Sunday, JULY 21, 1:30-2:30 p.m.
Join us for a FREE program.
No RSVP is needed.

PSST: This talk pairs perfectly with our summer exhibit: I AM A MAN, civil rights photography from the 1960s.
In 1870, The 15th Amendment to the Constitution provided for all males, regardless of color, the right to vote. This initiated a challenging historical cycle reflecting the good and bad of voting rights in America. Following the 15th Amendment’s passage, African American males registered and voted in significant numbers The positive evidence can be found in the historical records of Black elected officials, and in election results in southern states, state and local offices, and even in Congress.

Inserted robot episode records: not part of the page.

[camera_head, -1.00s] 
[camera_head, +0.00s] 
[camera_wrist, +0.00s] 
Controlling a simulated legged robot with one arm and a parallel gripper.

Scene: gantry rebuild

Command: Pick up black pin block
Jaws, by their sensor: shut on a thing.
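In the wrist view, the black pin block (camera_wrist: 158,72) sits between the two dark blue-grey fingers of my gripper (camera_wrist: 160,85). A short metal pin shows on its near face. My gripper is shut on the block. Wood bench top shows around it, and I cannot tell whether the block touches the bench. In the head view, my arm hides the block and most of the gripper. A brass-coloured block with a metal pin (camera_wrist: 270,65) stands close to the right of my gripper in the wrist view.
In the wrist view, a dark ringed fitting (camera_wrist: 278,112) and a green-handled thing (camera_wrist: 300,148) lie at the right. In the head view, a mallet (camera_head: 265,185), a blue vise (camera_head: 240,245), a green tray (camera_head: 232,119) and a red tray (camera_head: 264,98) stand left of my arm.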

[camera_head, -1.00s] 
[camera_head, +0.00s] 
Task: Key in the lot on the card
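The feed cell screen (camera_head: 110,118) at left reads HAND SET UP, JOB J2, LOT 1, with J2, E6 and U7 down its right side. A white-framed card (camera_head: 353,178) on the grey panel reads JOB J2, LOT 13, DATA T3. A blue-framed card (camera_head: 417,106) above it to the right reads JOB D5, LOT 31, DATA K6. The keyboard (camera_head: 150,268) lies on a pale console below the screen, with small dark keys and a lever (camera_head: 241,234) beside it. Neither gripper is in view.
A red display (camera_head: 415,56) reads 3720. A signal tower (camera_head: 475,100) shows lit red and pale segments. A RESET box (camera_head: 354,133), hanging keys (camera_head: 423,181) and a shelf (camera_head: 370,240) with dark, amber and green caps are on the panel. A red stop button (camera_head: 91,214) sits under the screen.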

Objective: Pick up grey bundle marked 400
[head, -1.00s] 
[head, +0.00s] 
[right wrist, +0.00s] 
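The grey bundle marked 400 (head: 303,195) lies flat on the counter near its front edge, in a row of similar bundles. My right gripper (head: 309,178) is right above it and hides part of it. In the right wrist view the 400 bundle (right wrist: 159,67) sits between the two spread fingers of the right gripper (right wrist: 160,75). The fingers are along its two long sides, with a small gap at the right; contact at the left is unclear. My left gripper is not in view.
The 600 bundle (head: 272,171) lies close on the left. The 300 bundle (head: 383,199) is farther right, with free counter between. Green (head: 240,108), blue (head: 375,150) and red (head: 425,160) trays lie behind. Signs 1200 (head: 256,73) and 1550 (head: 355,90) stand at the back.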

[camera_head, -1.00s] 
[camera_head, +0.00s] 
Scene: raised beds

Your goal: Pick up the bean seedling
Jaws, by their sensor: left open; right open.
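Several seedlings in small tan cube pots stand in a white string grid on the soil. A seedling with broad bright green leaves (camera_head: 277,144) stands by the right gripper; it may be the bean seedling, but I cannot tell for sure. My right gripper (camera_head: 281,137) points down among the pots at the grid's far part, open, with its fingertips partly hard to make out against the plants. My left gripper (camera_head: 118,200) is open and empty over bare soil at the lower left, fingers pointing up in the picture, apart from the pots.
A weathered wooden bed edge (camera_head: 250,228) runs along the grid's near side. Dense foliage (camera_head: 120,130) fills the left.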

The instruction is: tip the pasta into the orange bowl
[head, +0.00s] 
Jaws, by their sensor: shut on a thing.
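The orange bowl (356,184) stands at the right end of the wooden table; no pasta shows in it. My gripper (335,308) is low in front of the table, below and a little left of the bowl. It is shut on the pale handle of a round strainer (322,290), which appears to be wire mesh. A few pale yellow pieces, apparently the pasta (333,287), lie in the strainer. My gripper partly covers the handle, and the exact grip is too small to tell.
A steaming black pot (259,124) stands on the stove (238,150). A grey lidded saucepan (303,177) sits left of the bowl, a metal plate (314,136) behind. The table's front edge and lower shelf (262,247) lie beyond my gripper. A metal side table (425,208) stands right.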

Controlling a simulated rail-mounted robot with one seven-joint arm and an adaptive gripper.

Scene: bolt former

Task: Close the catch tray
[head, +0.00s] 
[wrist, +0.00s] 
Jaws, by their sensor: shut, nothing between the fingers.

The success of the 15th Amendment was met with strong resistance by Jim Crowism and the beginning of a new cycle of voter restriction. Voter impediments and restrictions ran rampant until, as the cycle continued, the restrictions were met by the Civil Rights Movement, a new stage in the cycle, with the positiveness of the 1965 Voting Rights Act making voter restrictions illegal, and resulting in a new surge of Black elected officials. The cycle continued with the Supreme Court’s 2013 decision of Shelby vs Holder, and with it came the dismantling of the power, and effect, of the 1965 Voting Rights Act. With that decision, the cycle of restrictions took a new, aggressive life. We now find ourselves in renewed debates and struggles over voter restrictions, North, South, East and West, that some argue surpass the restrictions of Jim Crow.
The Speaker: Preston Love Jr. is an Author and Adjunct Professor of Black Studies at University of Nebraska-Omaha.